_EXERCISE TASK_. Retype the data that follows line by line, exactly, and leave its pictures out.

_DATA_.

--- start ---

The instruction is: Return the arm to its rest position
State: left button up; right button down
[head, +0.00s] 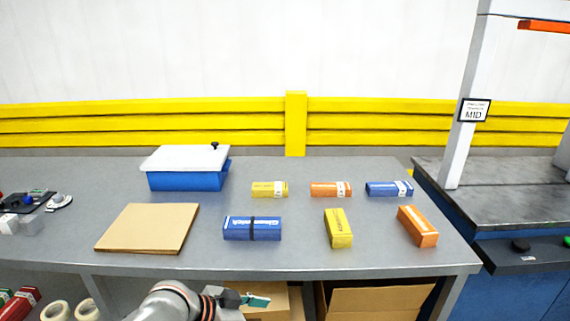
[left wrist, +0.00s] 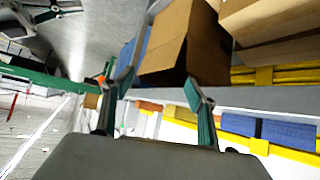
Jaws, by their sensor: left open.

--- end ---

_REPLY_.
The instruction is: Return the arm to its rest position
State: left button up; right button down
[head, +0.00s] 
[left wrist, +0.00s] 
Jaws, by their sensor: left open.

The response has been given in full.